Speaking about global warming during Sunday evening’s ceremony, the former vice president responded to Leonardo DiCaprio’s prodding with a fake speech that may have been the night’s best oration.
“Even though I, honestly, had not planned on doing this, I guess with a billion people watching it’s as good a time as any,” said Gore, pulling out a speech. “So, my fellow Americans, I’m going to take this opportunity right here and now to formally announce my intention ...”
And then the music kicked up loudly, cutting off Gore before his pseudo announcement of a presidential candidacy.
Gore’s fake speech was better than his real one — though he was still solid in his short but forceful insistence that the climate crisis is a “moral issue” after “An Inconvenient Truth” won best documentary.
But on a night where no acceptance speeches seemed destined for Oscar lore, a politician outshone most of the stars.
Jennifer Hudson, whose debut performance in “Dreamgirls” won the award for best supporting actress, was the most teary-eyed winner. Though she was favored, Hudson seemed genuinely surprised: “I didn’t think I was going to win.”

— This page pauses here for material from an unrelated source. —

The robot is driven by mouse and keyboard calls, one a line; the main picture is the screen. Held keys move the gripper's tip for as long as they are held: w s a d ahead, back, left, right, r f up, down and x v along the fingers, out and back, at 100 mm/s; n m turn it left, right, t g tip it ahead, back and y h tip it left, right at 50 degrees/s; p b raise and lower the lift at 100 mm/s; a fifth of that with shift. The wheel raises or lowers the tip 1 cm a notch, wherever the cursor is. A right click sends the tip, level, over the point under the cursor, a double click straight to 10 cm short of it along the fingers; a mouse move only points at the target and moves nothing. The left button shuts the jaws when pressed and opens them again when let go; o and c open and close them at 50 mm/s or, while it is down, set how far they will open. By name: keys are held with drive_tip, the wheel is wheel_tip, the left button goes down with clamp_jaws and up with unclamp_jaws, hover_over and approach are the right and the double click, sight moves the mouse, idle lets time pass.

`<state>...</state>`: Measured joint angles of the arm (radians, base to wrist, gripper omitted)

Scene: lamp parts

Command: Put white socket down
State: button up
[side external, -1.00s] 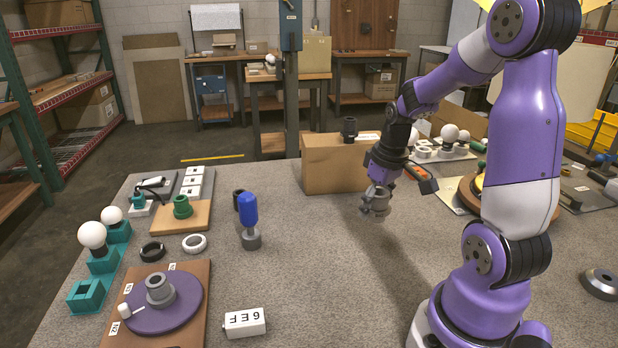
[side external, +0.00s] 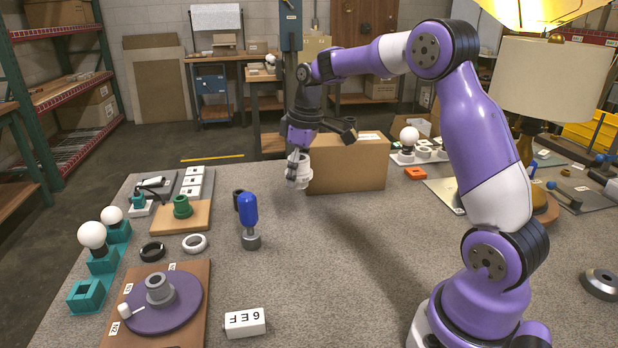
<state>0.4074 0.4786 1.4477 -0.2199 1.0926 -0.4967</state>
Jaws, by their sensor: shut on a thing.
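My gripper (side external: 297,172) is shut on the white socket (side external: 303,173), a small pale ring-like part between its fingertips. The fingers hide part of the socket. My gripper holds it above the grey table, in front of the left part of the cardboard box. I cannot tell the exact height above the table.
The cardboard box (side external: 347,165) stands behind my gripper. A blue-handled tool (side external: 249,212) stands upright to the lower left, with a dark cylinder beside it. A white ring (side external: 194,243) and a black ring (side external: 153,252) lie farther left. The middle of the table is clear.

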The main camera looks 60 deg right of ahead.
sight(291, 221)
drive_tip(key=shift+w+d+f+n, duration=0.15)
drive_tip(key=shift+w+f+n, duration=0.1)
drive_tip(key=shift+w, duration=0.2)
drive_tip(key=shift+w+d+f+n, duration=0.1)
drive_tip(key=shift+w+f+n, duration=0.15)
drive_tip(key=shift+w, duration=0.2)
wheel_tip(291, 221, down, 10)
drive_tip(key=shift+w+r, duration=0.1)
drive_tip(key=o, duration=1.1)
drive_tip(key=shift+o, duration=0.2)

Alan Arkin, the 72-year-old Brooklyn native, choked up a little after winning for his supporting performance in “Little Miss Sunshine,” but since he read his speech, the emotion was slightly obscured.
Arkin wasn’t the only actor who felt he worked best with a script. Forest Whitaker, who won for his lead role as Ugandan dictator Idi Amin in “The Last King of Scotland,” had previously seemed a little dumbfounded when accepting similar honors at ceremonies like the Screen Actors Guild Awards. On the red carpet before the Oscars, he acknowledged as much: “Sometimes I get overwhelmed.”
‘We can create a new reality’
Whitaker at first seemed to stumble, but once he got cooking he gave the night’s most emotional speech. He was unique, for sure. Whitaker thanked (among others) his ancestors and said he hoped to carry the moment “into the next lifetime.”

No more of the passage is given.